**What is asked:**
Without pictures, output exactly the lines running from the line containing "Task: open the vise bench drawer" to the end of the listing below.

>>

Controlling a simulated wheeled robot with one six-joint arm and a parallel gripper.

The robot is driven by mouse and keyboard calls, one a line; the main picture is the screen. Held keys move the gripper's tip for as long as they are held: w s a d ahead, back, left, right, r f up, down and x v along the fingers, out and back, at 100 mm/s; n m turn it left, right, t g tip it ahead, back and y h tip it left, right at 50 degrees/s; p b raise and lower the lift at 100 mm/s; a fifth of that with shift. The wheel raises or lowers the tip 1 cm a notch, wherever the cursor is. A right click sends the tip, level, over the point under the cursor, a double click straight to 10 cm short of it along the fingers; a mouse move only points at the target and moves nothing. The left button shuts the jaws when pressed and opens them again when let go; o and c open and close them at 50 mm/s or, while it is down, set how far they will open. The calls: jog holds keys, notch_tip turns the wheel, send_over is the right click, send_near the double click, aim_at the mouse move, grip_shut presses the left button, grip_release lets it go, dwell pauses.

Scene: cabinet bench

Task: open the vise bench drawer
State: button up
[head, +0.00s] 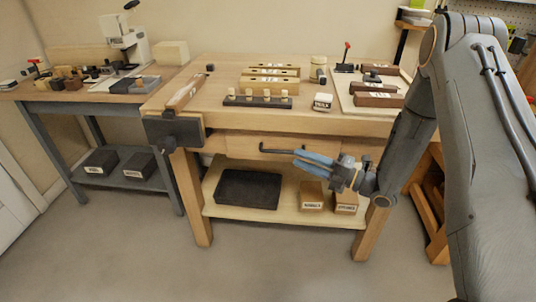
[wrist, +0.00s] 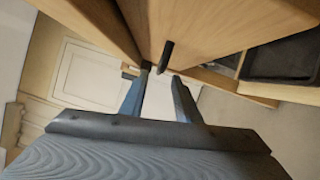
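The vise bench (head: 330,121) is a wooden workbench with a dark vise (head: 174,131) at its left front. Its drawer (head: 238,145) sits under the top and looks shut, with a dark bar handle (head: 275,151) on its front. My gripper (head: 299,159) is in front of the drawer near the handle's right end, its blue fingers pointing left. In the wrist view the fingers (wrist: 161,72) are apart and empty. The dark handle (wrist: 166,56) shows at or just beyond the fingertips, between them in the picture; I cannot tell if they touch.
Below the drawer, a shelf (head: 225,212) holds a black tray (head: 248,190) and two labelled wooden boxes (head: 312,195). Wooden blocks and tools lie on the benchtop. A grey-legged side bench (head: 140,99) stands at left. The floor (head: 290,265) in front is clear.

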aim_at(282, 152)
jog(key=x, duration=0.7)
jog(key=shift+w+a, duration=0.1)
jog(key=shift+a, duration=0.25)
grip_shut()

<<

**Result for this task:**
Task: open the vise bench drawer
State: button up
[head, +0.00s] 
[wrist, +0.00s] 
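The vise bench (head: 330,121) is a wooden workbench with a dark vise (head: 174,131) at its left front. Its drawer (head: 238,145) sits under the top and looks shut, with a dark bar handle (head: 275,151) on its front. My gripper (head: 299,159) is in front of the drawer near the handle's right end, its blue fingers pointing left. In the wrist view the fingers (wrist: 161,72) are apart and empty. The dark handle (wrist: 166,56) shows at or just beyond the fingertips, between them in the picture; I cannot tell if they touch.
Below the drawer, a shelf (head: 225,212) holds a black tray (head: 248,190) and two labelled wooden boxes (head: 312,195). Wooden blocks and tools lie on the benchtop. A grey-legged side bench (head: 140,99) stands at left. The floor (head: 290,265) in front is clear.

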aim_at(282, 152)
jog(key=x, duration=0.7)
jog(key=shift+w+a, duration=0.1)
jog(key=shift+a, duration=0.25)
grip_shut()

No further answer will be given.